Tomb of Francis II, Duke of Brittany
The tomb of Francis II, Duke of Brittany is a monument located in Nantes, in the Cathedral of St. Peter. The project was commissioned by Anne of Brittany, Queen of France, who was the daughter of Francis and his second wife Margaret of Foix, who is also depicted beside Francis. The tomb was originally located in the chapel of the Carmelites in Nantes. Francis II had wished that his body rest there, to join the remains of his first wife Margaret of Brittany. The tomb eventually received the body of Francis and both his wives, though only his second wife (Anne's mother) is depicted.
It was executed in Carrara marble in the early sixteenth century by the sculptor Michel Colombe based on a design by the royal artist Jean Perréal. It is the first major work of art in the Renaissance style in Brittany and is considered a masterpiece of French sculpture.
History of the tomb
The project was commissioned by Anne to honour the memory of her parents. Originally known as the "tomb of the Carmelites", the monument was named from its location. It was completed in 1507.
During the French Revolution, it managed to avoid the revolutionary vandalism that affected many royal and aristocratic monuments. The architect Mathurin Crucy organised its removal when the chapel of the Carmelites was destroyed. It was dismantled and hidden. It was later restored to completion, and finally found a place at the cathedral in the early nineteenth century. Bones believed to be those of Arthur III, Duke of Brittany were also reinterred within it.
The monument consists of a rectangular sarcophagus, 3.90 by 2.33 m high and 1.27. The gisants (recumbent effigies) of the deceased couple are lying prostrate with hands raised in prayer. Their heads rest on thick pillows held up by three angels. Margaret's feet are on a greyhound, a symbol of fidelity; Francis' feet rest on a lion, representing strength. At the four corners of the tomb stand four statues, each representing one of the cardinal virtues: Courage, Justice, Temperance and Prudence.

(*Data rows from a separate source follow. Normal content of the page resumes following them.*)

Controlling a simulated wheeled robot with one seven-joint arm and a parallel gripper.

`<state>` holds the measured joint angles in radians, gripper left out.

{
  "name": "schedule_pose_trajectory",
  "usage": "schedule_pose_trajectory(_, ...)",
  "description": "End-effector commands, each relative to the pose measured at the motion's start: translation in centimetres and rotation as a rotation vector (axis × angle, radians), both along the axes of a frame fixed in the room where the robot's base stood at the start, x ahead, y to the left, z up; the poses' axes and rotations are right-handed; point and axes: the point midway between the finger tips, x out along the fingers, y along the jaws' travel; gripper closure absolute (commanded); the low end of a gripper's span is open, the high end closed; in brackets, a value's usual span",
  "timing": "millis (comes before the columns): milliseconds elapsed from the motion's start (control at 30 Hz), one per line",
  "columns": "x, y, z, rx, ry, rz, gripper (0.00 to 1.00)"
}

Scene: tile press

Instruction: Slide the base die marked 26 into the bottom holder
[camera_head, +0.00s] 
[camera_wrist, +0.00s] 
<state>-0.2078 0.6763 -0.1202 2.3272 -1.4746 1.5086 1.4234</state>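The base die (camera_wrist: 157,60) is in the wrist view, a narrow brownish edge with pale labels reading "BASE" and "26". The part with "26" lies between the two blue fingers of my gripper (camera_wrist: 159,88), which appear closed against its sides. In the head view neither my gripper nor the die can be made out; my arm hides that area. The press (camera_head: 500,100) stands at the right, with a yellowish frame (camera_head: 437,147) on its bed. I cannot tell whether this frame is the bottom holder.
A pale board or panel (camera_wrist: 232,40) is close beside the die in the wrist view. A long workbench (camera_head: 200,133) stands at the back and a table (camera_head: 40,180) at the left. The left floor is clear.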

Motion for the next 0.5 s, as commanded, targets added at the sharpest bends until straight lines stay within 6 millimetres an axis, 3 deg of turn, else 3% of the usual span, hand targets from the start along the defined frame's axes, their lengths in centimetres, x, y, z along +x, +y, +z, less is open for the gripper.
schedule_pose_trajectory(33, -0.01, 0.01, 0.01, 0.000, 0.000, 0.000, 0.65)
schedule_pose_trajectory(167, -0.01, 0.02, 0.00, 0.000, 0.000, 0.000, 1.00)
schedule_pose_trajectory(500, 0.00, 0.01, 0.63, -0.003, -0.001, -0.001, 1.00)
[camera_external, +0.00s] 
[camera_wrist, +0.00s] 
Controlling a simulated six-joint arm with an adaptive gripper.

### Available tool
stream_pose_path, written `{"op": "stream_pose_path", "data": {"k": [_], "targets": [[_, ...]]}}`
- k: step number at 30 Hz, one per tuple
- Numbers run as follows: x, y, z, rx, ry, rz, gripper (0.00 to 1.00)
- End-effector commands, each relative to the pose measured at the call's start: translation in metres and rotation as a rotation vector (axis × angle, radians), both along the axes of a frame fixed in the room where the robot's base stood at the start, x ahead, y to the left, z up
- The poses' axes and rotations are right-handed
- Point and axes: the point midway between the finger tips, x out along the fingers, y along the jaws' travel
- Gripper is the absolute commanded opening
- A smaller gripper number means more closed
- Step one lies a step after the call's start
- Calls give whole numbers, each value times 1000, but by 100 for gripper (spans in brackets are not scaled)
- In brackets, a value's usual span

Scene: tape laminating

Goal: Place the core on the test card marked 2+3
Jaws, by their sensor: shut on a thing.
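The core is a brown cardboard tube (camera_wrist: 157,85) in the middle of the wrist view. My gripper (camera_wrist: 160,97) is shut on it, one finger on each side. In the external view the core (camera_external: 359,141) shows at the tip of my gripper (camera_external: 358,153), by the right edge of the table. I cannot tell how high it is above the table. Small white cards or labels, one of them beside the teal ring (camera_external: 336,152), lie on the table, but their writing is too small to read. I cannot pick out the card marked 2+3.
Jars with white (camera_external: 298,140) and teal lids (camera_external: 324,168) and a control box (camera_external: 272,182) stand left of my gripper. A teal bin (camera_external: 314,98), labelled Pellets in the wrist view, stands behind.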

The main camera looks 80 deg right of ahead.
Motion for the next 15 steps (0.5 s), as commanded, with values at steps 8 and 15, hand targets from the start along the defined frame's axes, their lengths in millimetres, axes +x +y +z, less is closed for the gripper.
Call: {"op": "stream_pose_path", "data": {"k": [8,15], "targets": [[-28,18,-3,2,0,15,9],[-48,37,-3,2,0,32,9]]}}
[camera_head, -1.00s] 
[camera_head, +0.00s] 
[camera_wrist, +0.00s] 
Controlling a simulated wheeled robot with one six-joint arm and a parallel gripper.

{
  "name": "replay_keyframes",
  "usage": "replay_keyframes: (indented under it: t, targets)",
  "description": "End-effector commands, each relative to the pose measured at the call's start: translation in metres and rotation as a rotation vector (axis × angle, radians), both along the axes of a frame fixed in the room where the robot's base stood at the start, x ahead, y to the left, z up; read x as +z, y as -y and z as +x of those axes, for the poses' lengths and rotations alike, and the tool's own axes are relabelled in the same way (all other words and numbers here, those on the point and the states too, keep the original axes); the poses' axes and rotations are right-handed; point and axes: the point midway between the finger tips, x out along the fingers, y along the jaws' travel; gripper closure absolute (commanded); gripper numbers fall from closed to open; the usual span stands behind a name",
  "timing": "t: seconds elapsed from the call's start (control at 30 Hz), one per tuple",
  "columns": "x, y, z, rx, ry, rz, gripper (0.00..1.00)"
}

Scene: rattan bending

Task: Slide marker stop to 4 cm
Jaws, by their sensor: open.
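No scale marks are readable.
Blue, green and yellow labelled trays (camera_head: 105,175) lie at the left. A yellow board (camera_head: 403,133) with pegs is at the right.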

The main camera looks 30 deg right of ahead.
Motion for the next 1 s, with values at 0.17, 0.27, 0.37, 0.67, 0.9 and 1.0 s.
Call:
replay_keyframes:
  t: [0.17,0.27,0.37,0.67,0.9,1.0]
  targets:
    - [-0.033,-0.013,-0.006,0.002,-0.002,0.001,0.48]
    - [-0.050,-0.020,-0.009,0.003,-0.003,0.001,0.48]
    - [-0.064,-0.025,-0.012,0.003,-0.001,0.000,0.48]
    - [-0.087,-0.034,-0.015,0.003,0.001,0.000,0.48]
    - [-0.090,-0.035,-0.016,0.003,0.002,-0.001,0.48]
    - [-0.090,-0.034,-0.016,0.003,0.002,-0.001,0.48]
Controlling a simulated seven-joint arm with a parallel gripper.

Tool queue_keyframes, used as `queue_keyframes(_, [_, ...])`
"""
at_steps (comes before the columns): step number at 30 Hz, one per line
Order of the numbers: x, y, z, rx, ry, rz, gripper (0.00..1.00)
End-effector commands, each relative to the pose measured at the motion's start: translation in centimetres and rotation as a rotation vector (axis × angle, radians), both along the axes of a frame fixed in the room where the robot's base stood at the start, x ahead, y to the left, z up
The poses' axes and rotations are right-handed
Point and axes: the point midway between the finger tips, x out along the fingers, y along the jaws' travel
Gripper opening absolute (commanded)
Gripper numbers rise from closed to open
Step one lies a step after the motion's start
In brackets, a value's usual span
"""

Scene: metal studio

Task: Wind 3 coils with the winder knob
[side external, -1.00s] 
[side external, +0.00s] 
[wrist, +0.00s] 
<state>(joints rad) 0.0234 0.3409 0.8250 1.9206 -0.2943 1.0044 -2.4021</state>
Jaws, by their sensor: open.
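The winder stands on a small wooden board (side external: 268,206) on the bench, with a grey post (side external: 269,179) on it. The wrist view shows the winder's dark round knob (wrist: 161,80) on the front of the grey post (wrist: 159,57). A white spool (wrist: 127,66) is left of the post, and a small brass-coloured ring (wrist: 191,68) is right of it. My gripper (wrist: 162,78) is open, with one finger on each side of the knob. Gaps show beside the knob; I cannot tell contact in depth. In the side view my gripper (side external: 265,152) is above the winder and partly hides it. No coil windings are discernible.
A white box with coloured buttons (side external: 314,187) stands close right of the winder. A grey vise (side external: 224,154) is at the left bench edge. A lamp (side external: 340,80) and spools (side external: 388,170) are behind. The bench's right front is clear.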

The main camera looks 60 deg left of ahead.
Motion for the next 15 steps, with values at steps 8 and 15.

Around the tomb are other delicate sculptures in small niches of pink marble. These represent in turn the twelve apostles; the patron saints of the two deceased persons (Saint Francis of Assisi and Saint Margaret); Charlemagne and Saint Louis.
Under these statues, huddled in small shell-shaped medallions, we see penitent mourners draped in black.
The tomb is a classified historical monument.
The recumbent figures
The statues at the corners
The allegorical figures of women represent the four cardinal virtues, indicators of the virtuous path that the prince and that all men are called to follow:
- Courage (Fortitude) is represented in armour and helmet as a warrior, because it is a manly virtue, though symbolised by a woman. In the iconography of this virtue, it is often shown leaning against a column or tower. Here it kills the dragon of discord in the tower. The tower is damaged by the dragon, but stands, thus symbolizing the triumph of fortitude over vice and disorder. The expression on her face reflects some pain, as if the effort to remove the dragon (evil) from the tower (the Good, the conscience) was not achieved without internal struggle. She recalls the role of the Christian knight in defense of the faith.
- Temperance is equipped in her right hand with a horse's bridle, symbol of the control of animal energy by reason: there is a time for everything (Ec from 3.1 to 15). Her left hand holds a clock, a symbol of the changing times and seasons one must learn to respect by managing ones passions. It also symbolizes that time must not be wasted on vanity; measure everything to avoid excess. She stands for the fact that the prince must achieve balance. Her almost monastic garb expresses the rejection of the temptations of the flesh that lead to excess.
- Justice has a book in her left hand, representing the Law, illustrated with a balance, representing fairness. In her left hand she holds a sword, imposing but delicately covered with a piece of her scarf; "Deliver justice, but do not destroy the person". The sword punishes, but the balance weighs the gravity of the crime or the weight of the arguments of both parties. The statue wears a crown, recalling that the prince has the role of judge and arbitrator.
- portrait of Anne of Brittany, of whom a contemporary poet said Prudence was her chief virtue.
- Monuments historiques, tombeau : de François II et marguerite de Foix.
- Geneviève-Morgane Tanguy, Les jardins secrets d'Anne de Bretagne, 1991, p.36. In the Généalogie by Disarvoez Penguern, published when Anne is recognized as the duchess and in order to justify his choice for a queen, we find, after the death of Francis II:
Ces deux filles faisaient grande douleur
Dame Anne étoit la successeresse
Et commença à penser en son coeur
De ses affaires comme une vraie duchesse
Tout le monde parloit de sa sagesse
Nul ne pouvoit, à droit, apercevoir
Sa grande vertu, prudence, noblesse
C'est un abysme que de le concevoir.
(Translation- modern English: Her two daughters were greatly suffering/ Dame Anne was the successor/ And started to think in her heart/ About her business like a true duchess/ Everybody spoke of her wisdom/ Nobody could, in his own right, see/ Her great virtue, prudence and nobility/ Is an abyss to conceive of.)